Com as canções na internet, ele começou a ser cobrado por fãs para lançar um formato físico do trabalho. «As pessoas dizem que querem comprar seu CD, mas ninguém quer ouvir um CD. Elas pedem porque querem ter alguma coisa física sua. Então eu decidi que não procuraria uma gravadora, nem alguém pra prensar, e que faria tudo em casa.»
Em uma caixa amarela, Chuck guarda todas as cópias já produzidas. Elas vêm com um encarte, em arte inspirada nos populares zines da década de 1990 (publicações independentes xerocadas). Cada música, assim como a capa da compilação, é representada por um adesivo. O CD também possui uma numeração, feita a mão pelo artista, para tornar o produto único.

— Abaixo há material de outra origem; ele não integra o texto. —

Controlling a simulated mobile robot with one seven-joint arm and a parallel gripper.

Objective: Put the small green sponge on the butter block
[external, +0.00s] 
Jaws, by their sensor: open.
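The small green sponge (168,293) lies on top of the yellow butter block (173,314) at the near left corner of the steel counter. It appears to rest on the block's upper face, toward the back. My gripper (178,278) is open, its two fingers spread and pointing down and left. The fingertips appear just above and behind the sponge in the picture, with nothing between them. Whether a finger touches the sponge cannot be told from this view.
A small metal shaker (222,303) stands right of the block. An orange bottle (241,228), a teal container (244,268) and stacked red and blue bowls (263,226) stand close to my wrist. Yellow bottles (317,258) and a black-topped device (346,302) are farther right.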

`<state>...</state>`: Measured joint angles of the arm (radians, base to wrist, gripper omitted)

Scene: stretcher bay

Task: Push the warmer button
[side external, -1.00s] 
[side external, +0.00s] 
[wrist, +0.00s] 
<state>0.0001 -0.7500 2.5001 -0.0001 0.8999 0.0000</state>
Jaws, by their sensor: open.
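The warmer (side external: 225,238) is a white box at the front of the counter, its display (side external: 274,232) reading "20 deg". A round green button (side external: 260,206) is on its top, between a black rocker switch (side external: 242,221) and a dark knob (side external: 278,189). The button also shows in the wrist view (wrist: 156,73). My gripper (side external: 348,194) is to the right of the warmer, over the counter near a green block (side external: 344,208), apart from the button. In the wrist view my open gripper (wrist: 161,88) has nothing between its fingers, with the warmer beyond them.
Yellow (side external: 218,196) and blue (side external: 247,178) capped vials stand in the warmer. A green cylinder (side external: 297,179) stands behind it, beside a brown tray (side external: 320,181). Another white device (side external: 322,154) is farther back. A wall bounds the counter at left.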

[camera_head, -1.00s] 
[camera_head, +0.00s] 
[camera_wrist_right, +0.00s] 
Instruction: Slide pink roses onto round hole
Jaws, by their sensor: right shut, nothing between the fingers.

Saigon Shit é vendido a R$ 30 em sua loja virtual, com frete incluso. Nos shows, o álbum sai por R$ 20. Confira a montagem da cópia de número 50:
Chuck & Os Crush
A primeira experiência de Chuck Hipolitho divulgando demos gravadas pelo celular foi em 2016, com o EP Namastê Yeah. Na época, o músico ainda fazia parte da banda Vespas Mandarinas, que se preparava para lançar seu segundo álbum, Daqui Pro Futuro (2017). Ele anunciou sua saída em junho de 2018. «Eu estava cansado da pressão de ser uma banda que precisava ter um resultado comercial. Eu precisava ficar sozinho, fiquei sozinho de banda, de relacionamento, e porque não começar a fazer as coisas sozinho?», questiona ele.
A solidão durou pouco. Assim que o projeto foi evoluindo, veio a vontade de apresentá-lo ao vivo ao público. Com isso, nasceu o Chuck & os Crush, que conta com André Dea (bateria) e Raphael Bertazi (baixo). «Quero ter um pouco menos de controle, começar a colocar pessoas pra adicionar algo delas.» O objetivo é que futuros lançamentos já sejam produzidos e lançados em grupo.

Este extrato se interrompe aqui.